A Tempered Past: Japanese History in America
Author: Nick Sprague Plattsuburgh, NY
DescriptionThis webquest will help students follow the historical path of Japanese immigrants and Japanese-Americans in the United States from the 19th century to today.
Grade Level 9-12
Curriculum Art / Music
Japanese immigrants (Isei) and Japanese-Americans (Nisei) have had a rough history in America. Since the 19th century when they first started immigrating to Hawaii and the West Coast, ethnically Japanese people have simultaneously made large contributions to the United States and been discriminated against on a terrible level. Even before World War II and Pearl Harbor, the Japanese -along with other Asian immigrants- were victims of hatred, discrimination, and sometimes even murder. But the history of Japanese-Americans is not only tragic; it's also inspirational and motivational. During this Webquest, students will be asked to explore the Japanese-American experience and learn how much a part of American History it truly is. Before starting the tasks assigned in this WebQuest, please have a look at the "Evaluation" section to get a greater understanding of how these assignments will be graded.
Task 1: The first task will be to research what life was like for Japanese immigrants when they first immigrated to Hawaii and the West Coast.
Task 2: For the second task, students are required to research the racism and prejudice Isei and Nisei faced while living on the West Coast in placed like Washington State, Oregon, and California. Even before World War II, people of Japanese descent faced incredible discrimination just because of their ancestory.
Task 3: After the attack on Pearl in December 1941, life for Japanese-Americans changed forever. Task 3 will be focused on dissecting and understanding the experience of Japanese-Americans in internment camps.
Task 4: The final task asks students to outline the legacy of Japanese internment camps and how it relates to issues today.
Please proceed to the "Process" section to see how you will go about accomplishing these tasks.

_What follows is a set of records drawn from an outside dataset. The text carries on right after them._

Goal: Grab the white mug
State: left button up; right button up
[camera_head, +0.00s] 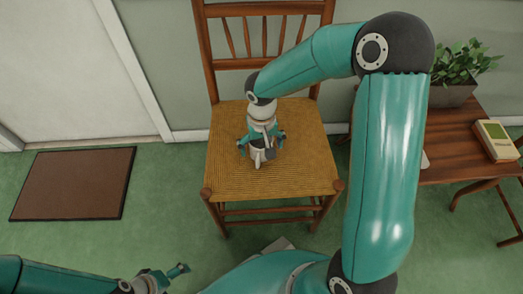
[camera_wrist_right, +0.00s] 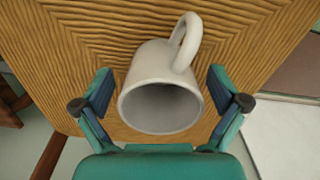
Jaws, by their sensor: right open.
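The white mug (camera_wrist_right: 150,66) is on the woven seat of a wooden chair (camera_head: 220,180). In the right wrist view its mouth faces the camera and its handle points up and to the right. My right gripper (camera_wrist_right: 160,92) is open, with one finger on each side of the mug and a visible gap to each. In the head view the right gripper (camera_head: 262,148) is over the middle of the seat and hides much of the mug. My left gripper (camera_head: 166,278) is low at the bottom left, away from the chair; its finger opening is unclear.
The chair's slatted backrest (camera_head: 265,9) rises behind the gripper. A wooden table (camera_head: 452,145) at the right holds a potted plant (camera_head: 460,70) and a boxy yellowish device (camera_head: 495,140). A brown mat (camera_head: 73,183) lies on the green floor at the left.

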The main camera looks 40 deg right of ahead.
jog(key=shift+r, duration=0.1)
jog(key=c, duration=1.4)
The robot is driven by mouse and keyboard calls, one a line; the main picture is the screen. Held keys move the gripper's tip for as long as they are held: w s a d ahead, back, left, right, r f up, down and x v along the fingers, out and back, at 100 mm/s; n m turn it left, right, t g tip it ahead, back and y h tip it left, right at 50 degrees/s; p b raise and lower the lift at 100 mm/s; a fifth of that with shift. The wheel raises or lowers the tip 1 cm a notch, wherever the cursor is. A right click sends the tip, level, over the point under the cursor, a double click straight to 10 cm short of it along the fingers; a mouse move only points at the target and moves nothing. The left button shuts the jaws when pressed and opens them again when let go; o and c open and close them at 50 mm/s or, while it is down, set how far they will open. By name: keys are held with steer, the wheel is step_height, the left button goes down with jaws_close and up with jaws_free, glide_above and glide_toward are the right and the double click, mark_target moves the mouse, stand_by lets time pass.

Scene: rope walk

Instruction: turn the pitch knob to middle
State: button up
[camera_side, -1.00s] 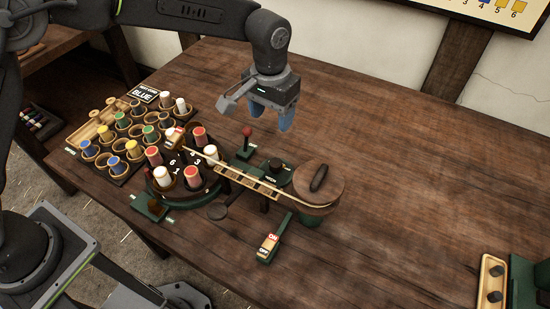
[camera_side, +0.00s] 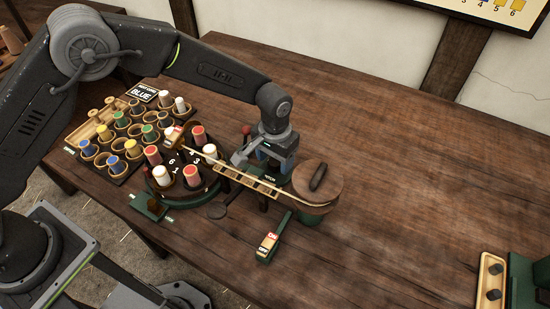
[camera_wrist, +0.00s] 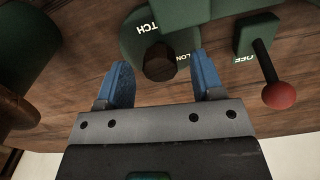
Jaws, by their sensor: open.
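The pitch knob (camera_wrist: 159,62) is a dark, faceted knob on a green base (camera_wrist: 133,45) with white lettering, partly legible as "TCH" and "LON". In the wrist view it lies between the two blue fingertips of my gripper (camera_wrist: 162,75), which are apart with a gap on each side of it. In the side view my gripper (camera_side: 272,163) is low over the knob's place, behind the wooden ladder-like rail, and hides the knob. Which mark the knob points to cannot be made out.
A red-balled lever (camera_wrist: 279,95) marked "OFF" stands close to the right in the wrist view. In the side view, a round wooden drum (camera_side: 318,180), an ON/OFF switch (camera_side: 268,246) and a carousel of spools (camera_side: 176,172) surround the spot.

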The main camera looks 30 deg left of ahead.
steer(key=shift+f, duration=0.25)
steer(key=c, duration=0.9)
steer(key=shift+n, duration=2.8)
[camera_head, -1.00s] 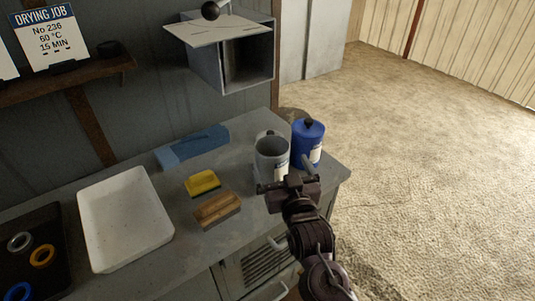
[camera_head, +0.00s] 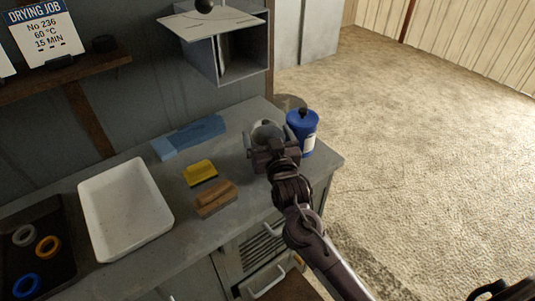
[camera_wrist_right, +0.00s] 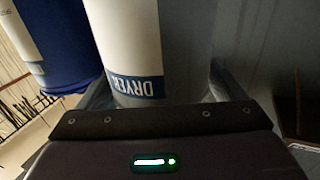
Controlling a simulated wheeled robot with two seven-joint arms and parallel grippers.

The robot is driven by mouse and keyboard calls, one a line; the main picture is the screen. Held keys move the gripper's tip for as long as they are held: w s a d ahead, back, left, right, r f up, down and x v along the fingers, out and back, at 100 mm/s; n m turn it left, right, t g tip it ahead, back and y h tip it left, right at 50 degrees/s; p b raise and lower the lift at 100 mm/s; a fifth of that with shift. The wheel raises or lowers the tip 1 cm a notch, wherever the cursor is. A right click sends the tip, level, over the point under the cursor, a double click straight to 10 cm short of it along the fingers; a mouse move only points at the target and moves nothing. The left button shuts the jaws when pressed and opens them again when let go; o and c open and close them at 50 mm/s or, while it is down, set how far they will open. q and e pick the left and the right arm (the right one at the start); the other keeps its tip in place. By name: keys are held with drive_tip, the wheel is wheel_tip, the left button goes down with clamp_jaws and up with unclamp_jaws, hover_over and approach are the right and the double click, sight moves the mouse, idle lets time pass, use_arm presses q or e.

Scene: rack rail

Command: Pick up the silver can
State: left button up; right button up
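The silver can (camera_head: 267,132) stands on the grey bench, left of a blue can (camera_head: 302,132). In the head view my right gripper (camera_head: 271,152) is at the near side of the silver can and hides its lower part. In the right wrist view the silver can (camera_wrist_right: 185,50), with a white label and a blue band reading DRYER, fills the space between the two fingers (camera_wrist_right: 158,88). The fingers look spread to either side of it; firm contact cannot be made out. My left gripper is not seen.
The blue can (camera_wrist_right: 68,50) is close beside the left finger in the wrist view. A yellow block (camera_head: 200,173), a wooden-backed brush (camera_head: 214,198), a blue folded cloth (camera_head: 188,138) and a white tray (camera_head: 150,232) lie to the left. A wall box (camera_head: 257,60) hangs above.

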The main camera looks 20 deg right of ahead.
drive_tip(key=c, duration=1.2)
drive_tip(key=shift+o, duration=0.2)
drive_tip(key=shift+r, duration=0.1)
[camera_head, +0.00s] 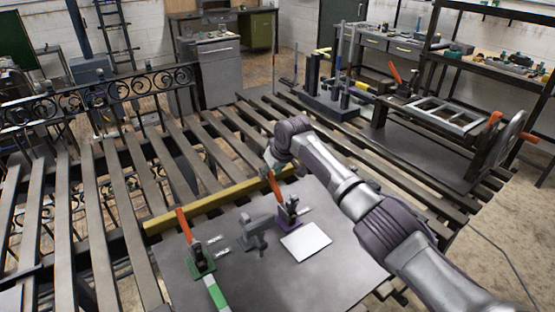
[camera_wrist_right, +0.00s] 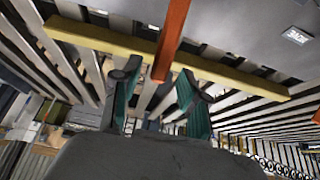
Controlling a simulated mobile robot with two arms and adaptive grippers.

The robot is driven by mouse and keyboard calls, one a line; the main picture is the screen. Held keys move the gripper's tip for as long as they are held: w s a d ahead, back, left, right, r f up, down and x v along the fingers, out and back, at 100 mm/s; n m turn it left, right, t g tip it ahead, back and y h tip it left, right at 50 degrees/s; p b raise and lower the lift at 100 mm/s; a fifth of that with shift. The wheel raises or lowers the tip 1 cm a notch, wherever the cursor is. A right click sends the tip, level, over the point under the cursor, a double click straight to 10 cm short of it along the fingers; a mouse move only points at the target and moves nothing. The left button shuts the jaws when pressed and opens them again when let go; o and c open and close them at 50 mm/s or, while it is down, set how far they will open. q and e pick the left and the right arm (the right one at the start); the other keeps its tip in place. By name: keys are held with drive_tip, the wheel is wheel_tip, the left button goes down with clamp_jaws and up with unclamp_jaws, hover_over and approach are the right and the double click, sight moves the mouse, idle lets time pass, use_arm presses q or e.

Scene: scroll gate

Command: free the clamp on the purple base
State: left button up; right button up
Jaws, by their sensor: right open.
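The purple base (camera_head: 286,222) carries a toggle clamp with an upright orange handle (camera_head: 273,186) and sits on the grey plate (camera_head: 330,275). My right gripper (camera_head: 271,166) is at the top of this handle in the head view, its fingers small there. In the right wrist view my right gripper (camera_wrist_right: 158,88) is open, and the orange handle (camera_wrist_right: 172,38) reaches down between the two teal-padded fingertips. No grip on it shows. The wrist view does not show the purple base. My left gripper is not in view.
A green base (camera_head: 201,264) with another orange-handled clamp stands at left, by a green-white bar (camera_head: 216,294). A grey fixture (camera_head: 253,232) stands between the clamps. A white sheet (camera_head: 306,242) lies right of the purple base. A yellow bar (camera_head: 205,203) runs behind.

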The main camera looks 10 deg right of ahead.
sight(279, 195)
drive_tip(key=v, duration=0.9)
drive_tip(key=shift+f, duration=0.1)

The process of exploring the experience of the Japanese and Japanese-Americans in the USA will require the group to complete four tasks. Please do the tasks in order as each task will help you understand the next. Download the Microsoft Word documents marked by task and use the websites in the 'Task' section to complete the assignment. You may also use other resources besides the websites provided. Task 1: Compare and contrast the labor contracts of 1900 with what you would want as a laborer in Hawaii. Task 2: Write a character journal from the perspective of an Isei or Nisei high school student living in California, Oregon, or Washington State. Task 3: Use the Smithsonian website (A More Perfect Union) to download photos of the Japanese internment. Use 5-10 photos to compile a photo album using Powerpoint or Prezi. Each photo must be accompanied by a 4-5 sentence description. The photo album must give a comprehensive view of the Japanese internment experience. Task 4: Use your knowledge about Japanese internment and write a persuasive essay relating the Japanese-American experience to the Muslim-American experience. Write it as if you are writing to a relative or friend. (This task will be completed by each individual student).
Congratulations! You have learned a lot about the experience of Japanese-American citizens in the United States. As you conclude this WebQuest, I'd like you to read this article and consider some questions to take away and discuss with your friends: Was the $20,000 given to the survivors and family members in 1988 a reasonable form of apology from the US government?What is the legacy of Japanese-American internment in the United States? How does it affect us today?What can we learn from the internment?Please consider these questions outside of school as knowledge is not just contained to the classroom!
I designed this WebQuest after finding the 'A More Perfect Union' website on the Smithsonian. It has a wealth of information on the whole experience of Japanese-Americans in the US. Even if you just base your lesson around that, it will be successful. I designed all of my own assignments and rubrics. Please feel free to download them and use them as you wish. Thanks for checking out my WebQuest!